Sue Bryant takes the plunge on a solo cruise from Spitsbergen to Reykjavik.
We’re in East Greenland, and five of us are shivering in our swimming costumes on a beach strewn with ice. We join hands and race into the freezing sea, screaming our heads off, to cheers from our fellow passengers.
There’s no better way to bond with new friends than the Polar Plunge, a rite of passage on Arctic and Antarctic voyages. Back on G Adventures’ Expedition, we down shots of Aquavit and cram into the sauna on a high.
I’m travelling solo on a 14-night voyage around Svalbard and Greenland. The trip certainly packs in the thrills, from sightings of polar bears to invigorating hikes over the tundra against a backdrop of jagged, snowy mountains and towering icebergs.

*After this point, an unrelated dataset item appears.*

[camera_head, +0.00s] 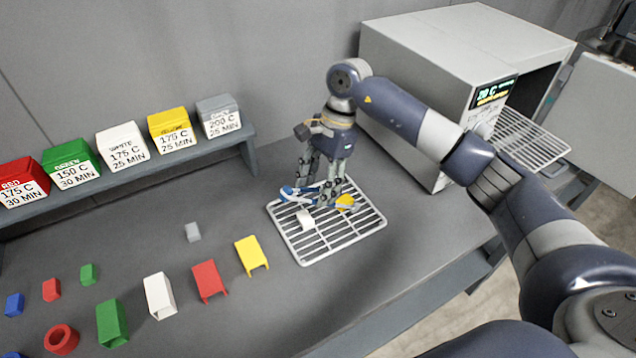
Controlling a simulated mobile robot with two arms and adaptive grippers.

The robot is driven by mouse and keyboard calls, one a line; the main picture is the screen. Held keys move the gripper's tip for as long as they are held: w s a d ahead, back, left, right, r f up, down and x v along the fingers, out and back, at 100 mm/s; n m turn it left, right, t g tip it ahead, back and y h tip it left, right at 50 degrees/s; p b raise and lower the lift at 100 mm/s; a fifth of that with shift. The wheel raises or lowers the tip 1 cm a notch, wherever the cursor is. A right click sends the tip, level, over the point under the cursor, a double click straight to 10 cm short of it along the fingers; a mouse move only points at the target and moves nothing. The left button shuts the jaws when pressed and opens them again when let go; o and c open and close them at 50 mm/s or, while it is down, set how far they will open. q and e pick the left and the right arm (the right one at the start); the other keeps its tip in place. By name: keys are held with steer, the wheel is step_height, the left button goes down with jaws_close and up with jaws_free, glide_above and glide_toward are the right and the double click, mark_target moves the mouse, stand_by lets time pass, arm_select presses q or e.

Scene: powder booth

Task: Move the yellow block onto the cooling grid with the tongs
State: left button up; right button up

I’d wondered how it would feel, being alone; my backpacking days are in the distant past and I’m more used to travelling with family or my partner. But like a lot of people on this trip, circumstances were such that I’m sailing solo. G Adventures offers a cabin-share scheme so single travellers can keep the cost down. Of 129 on board, 37 are travelling alone, and we’re a diverse crowd. Among my new friends are a South African skydiver, an Australian academic and a banker from San Francisco. The only niggle I hear from those sharing is about snoring.
The ship has a happy, laid-back vibe. In reality, you’d struggle to be lonely, as all the tables in the dining room are shared and we do everything together. Twice a day, we either hike or explore by Zodiac, getting up close to enormous glaciers and spotting the animals of the high Arctic: polar bears, Arctic foxes, walruses, reindeer and musk oxes. A crack squad of 14 expedition leaders, ranging from geologists and botanists to a resident artist, keep us educated and entertained with talks.
Travelling alone, I push myself out of my comfort zone by joining an art class, despite being terrible at art and opting for the longest, toughest hikes. It’s a struggle at first to sit with strangers at dinner – but does anybody find this easy? However, with so many incredible shared experiences conversation never runs dry, and we part with hugs and promises to keep in touch.
A 14-night Arctic Highlights cruise from Longyearbyen to Reykjavik costs from £4,799 in a shared cabin, including all meals and activities, plus several days exploring the vast East Greenland National Park, departing August 31, 2020. Flights are not included.